» **Listing**
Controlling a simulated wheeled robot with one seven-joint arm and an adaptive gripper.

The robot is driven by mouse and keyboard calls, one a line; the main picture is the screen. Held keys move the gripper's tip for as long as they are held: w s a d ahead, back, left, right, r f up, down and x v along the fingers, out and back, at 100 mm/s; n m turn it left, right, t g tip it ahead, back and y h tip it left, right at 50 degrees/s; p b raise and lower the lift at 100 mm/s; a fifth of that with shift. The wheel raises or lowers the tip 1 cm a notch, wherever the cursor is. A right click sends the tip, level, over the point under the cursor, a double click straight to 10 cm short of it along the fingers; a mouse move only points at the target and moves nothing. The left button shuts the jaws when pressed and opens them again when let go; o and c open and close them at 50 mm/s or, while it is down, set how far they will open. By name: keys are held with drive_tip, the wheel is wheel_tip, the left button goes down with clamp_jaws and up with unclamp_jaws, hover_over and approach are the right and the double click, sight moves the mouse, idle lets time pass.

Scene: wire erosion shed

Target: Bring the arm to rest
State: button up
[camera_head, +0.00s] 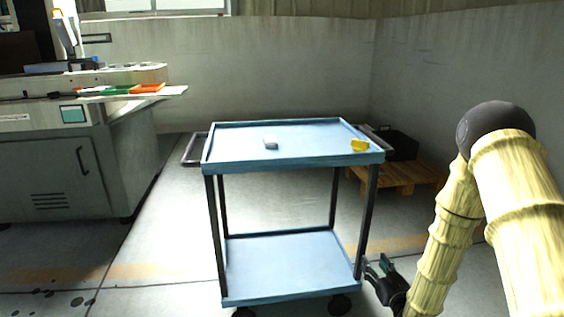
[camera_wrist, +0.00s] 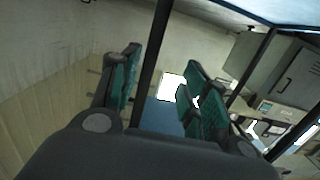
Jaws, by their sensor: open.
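My gripper (camera_head: 380,276) hangs low at the right side of the blue cart (camera_head: 290,153), near its lower right leg, in the head view. My arm, in a yellowish ribbed cover, stands at the right edge of that view. In the wrist view my gripper (camera_wrist: 158,88) shows its two green-padded fingers spread apart with nothing between them. A dark cart leg and part of the blue lower shelf (camera_wrist: 162,117) show behind the fingers. I cannot tell how close the fingers are to the cart.
A machine (camera_head: 50,165) with green and orange items stands at left. A wooden pallet (camera_head: 395,177) with a black box (camera_head: 402,145) lies behind the cart. Floor left of the cart is clear.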

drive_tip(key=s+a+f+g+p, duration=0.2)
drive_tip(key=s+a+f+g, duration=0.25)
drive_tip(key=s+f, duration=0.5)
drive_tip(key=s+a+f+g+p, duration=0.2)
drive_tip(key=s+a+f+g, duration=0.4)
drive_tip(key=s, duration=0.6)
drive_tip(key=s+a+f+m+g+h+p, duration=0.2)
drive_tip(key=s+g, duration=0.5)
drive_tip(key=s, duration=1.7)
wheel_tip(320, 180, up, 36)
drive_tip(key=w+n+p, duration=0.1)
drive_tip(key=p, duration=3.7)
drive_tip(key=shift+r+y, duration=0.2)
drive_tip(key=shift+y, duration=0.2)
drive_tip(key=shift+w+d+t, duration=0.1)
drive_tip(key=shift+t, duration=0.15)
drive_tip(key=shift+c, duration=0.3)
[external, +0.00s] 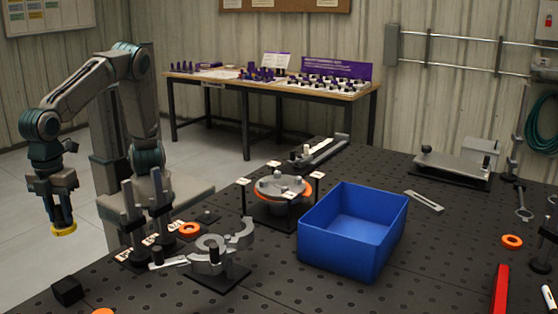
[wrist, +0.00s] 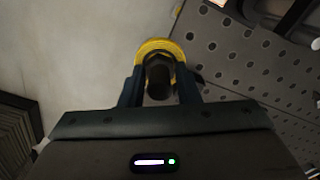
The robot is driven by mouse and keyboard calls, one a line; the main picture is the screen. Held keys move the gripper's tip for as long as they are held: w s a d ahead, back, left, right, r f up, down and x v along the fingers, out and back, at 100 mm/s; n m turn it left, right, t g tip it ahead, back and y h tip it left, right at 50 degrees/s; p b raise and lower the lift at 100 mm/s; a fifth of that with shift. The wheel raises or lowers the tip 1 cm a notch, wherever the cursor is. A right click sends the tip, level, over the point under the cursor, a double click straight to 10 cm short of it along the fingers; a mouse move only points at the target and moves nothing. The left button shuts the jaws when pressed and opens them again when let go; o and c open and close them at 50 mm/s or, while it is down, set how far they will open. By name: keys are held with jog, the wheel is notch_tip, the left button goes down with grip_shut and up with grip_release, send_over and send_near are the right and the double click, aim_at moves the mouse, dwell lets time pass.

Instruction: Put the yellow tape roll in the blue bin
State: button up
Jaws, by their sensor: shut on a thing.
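The yellow tape roll (external: 64,229) is at the tips of my gripper (external: 62,220) at the far left of the external view. My gripper points down and is shut on the roll, held out past the table's left edge, over the floor. In the wrist view the yellow tape roll (wrist: 160,47) shows as a ring beyond the fingers (wrist: 160,75), with a dark round shape in front of it. The blue bin (external: 345,262) stands on the dark perforated table, right of centre in the external view, well to the right of my gripper. Its visible inside looks empty.
A round fixture with an orange ring (external: 283,190) and a grey clamp fixture (external: 215,250) stand between my gripper and the bin. A black cube (external: 67,290) is at the table's near left. Orange rings (external: 512,241) and a red bar (external: 501,290) lie on the right.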

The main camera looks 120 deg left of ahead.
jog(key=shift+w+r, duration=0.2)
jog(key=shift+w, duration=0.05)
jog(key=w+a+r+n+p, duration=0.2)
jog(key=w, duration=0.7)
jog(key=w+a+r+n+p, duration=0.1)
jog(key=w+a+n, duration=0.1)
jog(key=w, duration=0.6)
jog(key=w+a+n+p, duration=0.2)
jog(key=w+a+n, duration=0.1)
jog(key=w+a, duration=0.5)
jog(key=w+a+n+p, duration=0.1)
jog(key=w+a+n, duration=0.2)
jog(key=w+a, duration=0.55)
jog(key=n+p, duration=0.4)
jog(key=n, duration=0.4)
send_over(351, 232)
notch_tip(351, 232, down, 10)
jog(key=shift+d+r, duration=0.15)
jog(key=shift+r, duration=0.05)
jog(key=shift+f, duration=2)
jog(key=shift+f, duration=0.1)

» **Exercise details**
Copy all the lines of data exactly as they appear, dropping any images.

» **The output**
Controlling a simulated wheeled robot with one seven-joint arm and an adaptive gripper.

The robot is driven by mouse and keyboard calls, one a line; the main picture is the screen. Held keys move the gripper's tip for as long as they are held: w s a d ahead, back, left, right, r f up, down and x v along the fingers, out and back, at 100 mm/s; n m turn it left, right, t g tip it ahead, back and y h tip it left, right at 50 degrees/s; p b raise and lower the lift at 100 mm/s; a fifth of that with shift. The wheel raises or lowers the tip 1 cm a notch, wherever the cursor is. A right click sends the tip, level, over the point under the cursor, a double click straight to 10 cm short of it along the fingers; a mouse move only points at the target and moves nothing. The left button shuts the jaws when pressed and opens them again when let go; o and c open and close them at 50 mm/s or, while it is down, set how far they will open. By name: keys are held with drive_tip, the wheel is wheel_tip, the left button goes down with clamp_jaws and up with unclamp_jaws, hover_over and approach are the right and the double click, sight moves the mouse, idle lets time pass.

Scene: wire erosion shed

Target: Bring the arm to rest
State: button up
[camera_head, +0.00s] 
[camera_wrist, +0.00s] 
Jaws, by their sensor: open.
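My gripper (camera_head: 380,276) hangs low at the right side of the blue cart (camera_head: 290,153), near its lower right leg, in the head view. My arm, in a yellowish ribbed cover, stands at the right edge of that view. In the wrist view my gripper (camera_wrist: 158,88) shows its two green-padded fingers spread apart with nothing between them. A dark cart leg and part of the blue lower shelf (camera_wrist: 162,117) show behind the fingers. I cannot tell how close the fingers are to the cart.
A machine (camera_head: 50,165) with green and orange items stands at left. A wooden pallet (camera_head: 395,177) with a black box (camera_head: 402,145) lies behind the cart. Floor left of the cart is clear.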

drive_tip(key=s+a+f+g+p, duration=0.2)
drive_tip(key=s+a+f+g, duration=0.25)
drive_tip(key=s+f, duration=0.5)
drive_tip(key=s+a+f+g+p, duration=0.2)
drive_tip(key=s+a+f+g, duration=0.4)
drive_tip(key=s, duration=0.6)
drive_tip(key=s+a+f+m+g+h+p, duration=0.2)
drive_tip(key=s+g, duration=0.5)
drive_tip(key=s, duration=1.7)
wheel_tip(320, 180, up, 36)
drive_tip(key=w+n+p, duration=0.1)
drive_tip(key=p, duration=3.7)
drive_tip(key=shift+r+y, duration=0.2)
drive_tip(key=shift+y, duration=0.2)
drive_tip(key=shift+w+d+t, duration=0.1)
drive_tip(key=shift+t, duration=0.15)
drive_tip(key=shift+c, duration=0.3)
[external, +0.00s] 
[wrist, +0.00s] 
The robot is driven by mouse and keyboard calls, one a line; the main picture is the screen. Held keys move the gripper's tip for as long as they are held: w s a d ahead, back, left, right, r f up, down and x v along the fingers, out and back, at 100 mm/s; n m turn it left, right, t g tip it ahead, back and y h tip it left, right at 50 degrees/s; p b raise and lower the lift at 100 mm/s; a fifth of that with shift. The wheel raises or lowers the tip 1 cm a notch, wherever the cursor is. A right click sends the tip, level, over the point under the cursor, a double click straight to 10 cm short of it along the fingers; a mouse move only points at the target and moves nothing. The left button shuts the jaws when pressed and opens them again when let go; o and c open and close them at 50 mm/s or, while it is down, set how far they will open. By name: keys are held with jog, the wheel is notch_tip, the left button goes down with grip_shut and up with grip_release, send_over and send_near are the right and the double click, aim_at moves the mouse, dwell lets time pass.

Instruction: Put the yellow tape roll in the blue bin
State: button up
Jaws, by their sensor: shut on a thing.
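The yellow tape roll (external: 64,229) is at the tips of my gripper (external: 62,220) at the far left of the external view. My gripper points down and is shut on the roll, held out past the table's left edge, over the floor. In the wrist view the yellow tape roll (wrist: 160,47) shows as a ring beyond the fingers (wrist: 160,75), with a dark round shape in front of it. The blue bin (external: 345,262) stands on the dark perforated table, right of centre in the external view, well to the right of my gripper. Its visible inside looks empty.
A round fixture with an orange ring (external: 283,190) and a grey clamp fixture (external: 215,250) stand between my gripper and the bin. A black cube (external: 67,290) is at the table's near left. Orange rings (external: 512,241) and a red bar (external: 501,290) lie on the right.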

The main camera looks 120 deg left of ahead.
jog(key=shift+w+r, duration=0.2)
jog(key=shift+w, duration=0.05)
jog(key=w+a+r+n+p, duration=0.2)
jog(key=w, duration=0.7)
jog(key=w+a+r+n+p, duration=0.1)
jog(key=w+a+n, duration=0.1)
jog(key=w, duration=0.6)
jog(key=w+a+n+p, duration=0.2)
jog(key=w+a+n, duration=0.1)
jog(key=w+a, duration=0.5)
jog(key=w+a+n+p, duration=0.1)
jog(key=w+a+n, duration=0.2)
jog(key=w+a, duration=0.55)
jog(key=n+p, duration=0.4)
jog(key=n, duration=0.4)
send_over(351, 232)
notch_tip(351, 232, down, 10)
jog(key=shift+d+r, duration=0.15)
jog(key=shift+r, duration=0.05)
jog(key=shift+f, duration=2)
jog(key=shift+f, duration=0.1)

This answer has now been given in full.